Tuesday, July 9, 2013

Review: (Toronto) It's Always You (Fringe)

Sketch comedy masquerades as musical
by Joel Fishbane

Different realities play themselves out in It’s Always You, a show that is being mistakenly advertised as a musical. Yes, there are songs but they are slight and do little to advance story or theme; unfortunately, much of the text has the same problem. It’s Always You is sketch comedy masquerading as a complete play and the results are decidedly mixed.

The idea is simple enough: once upon a time, Elaine (Sheila McCarthy), Bill (Dan Redican) and Ted (Shawn Thompson) were all friends. Then something sent them spiralling in different directions. What if we could see the result of these diverging roads?

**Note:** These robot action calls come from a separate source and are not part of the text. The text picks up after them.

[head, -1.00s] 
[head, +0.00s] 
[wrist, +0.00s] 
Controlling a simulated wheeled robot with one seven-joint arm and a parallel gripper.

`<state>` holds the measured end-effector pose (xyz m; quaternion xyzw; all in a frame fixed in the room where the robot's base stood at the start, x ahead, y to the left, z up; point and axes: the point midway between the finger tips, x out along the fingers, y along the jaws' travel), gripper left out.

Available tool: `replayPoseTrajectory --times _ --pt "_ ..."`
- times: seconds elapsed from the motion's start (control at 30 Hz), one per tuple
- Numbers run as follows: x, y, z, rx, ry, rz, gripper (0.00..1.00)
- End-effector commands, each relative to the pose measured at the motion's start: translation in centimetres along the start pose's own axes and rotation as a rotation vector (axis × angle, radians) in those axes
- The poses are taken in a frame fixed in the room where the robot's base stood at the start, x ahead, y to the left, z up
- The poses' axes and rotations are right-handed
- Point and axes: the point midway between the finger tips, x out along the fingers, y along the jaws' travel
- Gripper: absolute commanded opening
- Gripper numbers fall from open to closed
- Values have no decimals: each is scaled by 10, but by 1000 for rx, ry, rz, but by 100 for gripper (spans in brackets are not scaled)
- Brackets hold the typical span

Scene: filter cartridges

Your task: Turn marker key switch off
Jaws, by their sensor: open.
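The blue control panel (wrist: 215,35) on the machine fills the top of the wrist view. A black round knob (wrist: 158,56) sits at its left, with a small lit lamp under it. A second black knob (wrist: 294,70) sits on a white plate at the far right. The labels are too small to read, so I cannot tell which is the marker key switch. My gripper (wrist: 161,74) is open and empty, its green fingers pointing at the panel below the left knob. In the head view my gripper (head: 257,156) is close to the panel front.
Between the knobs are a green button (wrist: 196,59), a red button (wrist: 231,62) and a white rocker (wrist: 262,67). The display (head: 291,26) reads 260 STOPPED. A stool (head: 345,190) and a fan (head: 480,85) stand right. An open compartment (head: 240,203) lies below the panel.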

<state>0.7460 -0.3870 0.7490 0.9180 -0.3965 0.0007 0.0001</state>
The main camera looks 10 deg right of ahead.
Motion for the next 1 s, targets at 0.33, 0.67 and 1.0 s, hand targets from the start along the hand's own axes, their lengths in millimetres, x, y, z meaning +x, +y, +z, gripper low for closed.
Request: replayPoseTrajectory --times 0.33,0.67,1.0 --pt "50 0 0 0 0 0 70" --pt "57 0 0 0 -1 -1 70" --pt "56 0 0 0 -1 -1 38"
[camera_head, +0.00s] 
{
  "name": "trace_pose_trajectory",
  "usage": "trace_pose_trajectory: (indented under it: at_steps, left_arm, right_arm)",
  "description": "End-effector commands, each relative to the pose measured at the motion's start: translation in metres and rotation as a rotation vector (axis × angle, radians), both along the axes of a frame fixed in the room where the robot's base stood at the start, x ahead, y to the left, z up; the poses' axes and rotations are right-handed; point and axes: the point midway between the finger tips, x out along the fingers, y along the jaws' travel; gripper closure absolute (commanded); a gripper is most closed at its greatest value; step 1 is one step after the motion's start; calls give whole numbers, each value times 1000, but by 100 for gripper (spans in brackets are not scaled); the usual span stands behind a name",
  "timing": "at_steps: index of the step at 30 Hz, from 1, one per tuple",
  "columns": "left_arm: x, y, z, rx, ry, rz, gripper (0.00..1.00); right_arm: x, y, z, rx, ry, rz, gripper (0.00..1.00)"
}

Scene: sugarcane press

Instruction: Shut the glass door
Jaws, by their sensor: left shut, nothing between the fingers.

The trouble is that we only glimpse three minutes in each new reality, which is hardly enough time to become invested in any of the characters or whatever problems they may have. The central question – what happened to Elaine, Bill and Ted that divided them years before – feels to be of merely academic interest and is thrown in too late in the day for it to matter.

As the stagehand who breaks the fourth wall, Madeleine Redican is charming even as she performs the unenviable job of providing awkward exposition. The remainder of the cast – a trio of some of Canada’s finest comic actors – each have a moment to show their mettle, making one wish they had developed the material more so the script matches the strength of those performing it.